Cook for America estimates if a student drinks chocolate milk for breakfast and lunch every day during the school year, it would result in nearly 6 pounds of additional sugar. Multiplying that over 15 years, Brewer said the decision was easy, even if it wasn’t popular.

“Are kids particularly happy about that? Of course they’re not, they’re kids. Are they coming around? Sure,” said Brewer, who noted consumption of water has gone up.

Culinary Boot Camp
The second phase was an intensive, week-long boot camp that was held at Dayton High School for the participating districts in late July.

“I didn’t know what to expect.
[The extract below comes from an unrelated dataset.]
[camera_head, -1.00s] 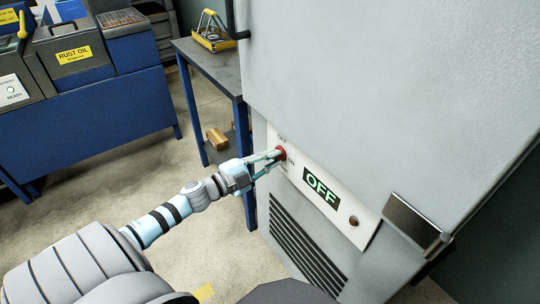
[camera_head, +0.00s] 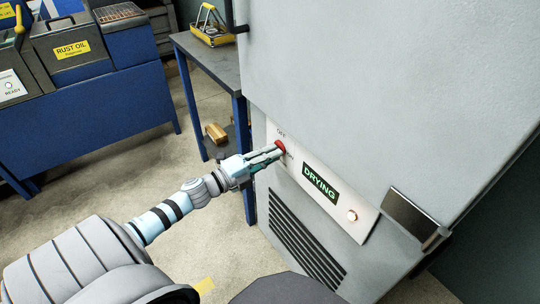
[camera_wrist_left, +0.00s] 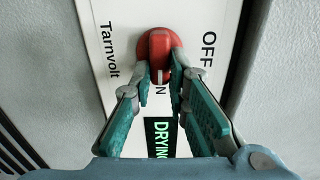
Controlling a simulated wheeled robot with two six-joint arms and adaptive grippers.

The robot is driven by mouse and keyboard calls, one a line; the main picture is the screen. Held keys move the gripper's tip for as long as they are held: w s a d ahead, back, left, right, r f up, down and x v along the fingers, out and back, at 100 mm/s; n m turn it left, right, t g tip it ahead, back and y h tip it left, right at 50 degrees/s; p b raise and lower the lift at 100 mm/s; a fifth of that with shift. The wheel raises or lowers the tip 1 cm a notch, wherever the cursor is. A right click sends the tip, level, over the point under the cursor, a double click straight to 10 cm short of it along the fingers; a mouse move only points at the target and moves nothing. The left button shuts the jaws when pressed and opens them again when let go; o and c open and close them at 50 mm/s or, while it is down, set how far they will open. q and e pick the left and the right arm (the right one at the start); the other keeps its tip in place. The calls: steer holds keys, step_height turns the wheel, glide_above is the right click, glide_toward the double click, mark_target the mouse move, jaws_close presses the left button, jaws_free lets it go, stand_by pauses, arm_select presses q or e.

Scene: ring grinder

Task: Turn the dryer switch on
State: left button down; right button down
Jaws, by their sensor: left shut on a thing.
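The red dryer switch (camera_head: 280,146) is a knob on the white control panel (camera_head: 338,218) of the grey dryer (camera_head: 380,80). In the left wrist view the knob (camera_wrist_left: 159,48) has its white mark pointing down toward the partly covered "ON" label. My right gripper is not in view.
A blue table (camera_head: 207,52) with a yellow-handled basket (camera_head: 212,32) stands left of the dryer. A blue rust oil station (camera_head: 85,100) is at the far left. The floor between is clear.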

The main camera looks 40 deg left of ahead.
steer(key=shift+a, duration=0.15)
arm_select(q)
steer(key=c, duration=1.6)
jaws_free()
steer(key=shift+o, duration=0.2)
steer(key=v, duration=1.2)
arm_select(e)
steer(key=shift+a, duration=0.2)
It’s a week long, you’re here eight to 10 hours,” Dayton High School cafeteria manager Mary Long said. “And you think, ‘Oh my gosh, what are we going to be doing?’ But after the first day you were excited about the next four.

“It was fantastic because I just felt like we were going down the wrong path as far as the kind of food that we were serving the kids,” Long said. “All these fresh, homemade scratch ideas, I think benefits everybody in the long run.

“It’s baby steps but there’s only good benefits from what we’re doing.”

Cook for America chef Sally Ayotte said the goal of the training is to get kitchen staff comfortable with change and teach them basic skills.

“We share with them a variety of basic culinary skills so they can start to move forward,” Ayotte said.

Food service staff learns culinary math, cooking skills, knife skills, menu planning and how to prepare recipes, among other things.

“It was a refreshing experience for me because I have been here for many years and it brought back some of the stuff that we were doing previous years but had fallen away from,” said Lorrie McBride, who has worked 19 years in Dayton’s cafeteria.

Dayton, like many school districts, had gone to the heat-and-serve model.

“It feels like you’re a cook now, not just an oven warmer. You weren’t really doing anything,” McBride said. “Now you feel like you’re a cook. This matters.”

Mobile chef visit
Cook for America’s involvement doesn’t end when the boot camp is over. Twice a year, a chef visits the school for a week to provide assistance to the schools.

“It’s really just an opportunity for the schools to take advantage of having a chef on site to work with them and meet the training needs for anything that they either missed at boot camp or want to elaborate on and really try something new out while they have that expertise in house,” said Jaime Love of Interact for Health.

Ayotte was at Dayton in late September to work with cafeteria staff. During the week, she gave students samples of food that could be on a future menu.

“I think sampling is a good idea because then when it comes on the menu, we’ll be like, ‘Remember, you sampled that and you loved it. It tasted good,’” Dayton food service manager Lauren Marlow said. “A lot of it’s a mindset. They eat with their eyes so if it looks familiar and it looks good, they’ll be more willing to try it.”

Brewer said while it’s been an adjustment, the district is “doing this because we care.”

“It would be much easier for me to put the Pop Tarts and the doughnuts out there and just turn a blind eye to it and walk away from that and say (food and nutrition is) not part of the school’s responsibilities,” Brewer said. “But I disagree with that.

“There’s a whole lot to learn. I thought I knew a lot about school nutrition and how it all works. There’s a lot of opportunities for school districts to do things that are different. I’d encourage people to have an open mind when it comes to making that journey into improved nutrition and health for their kids. I think it’s critical.”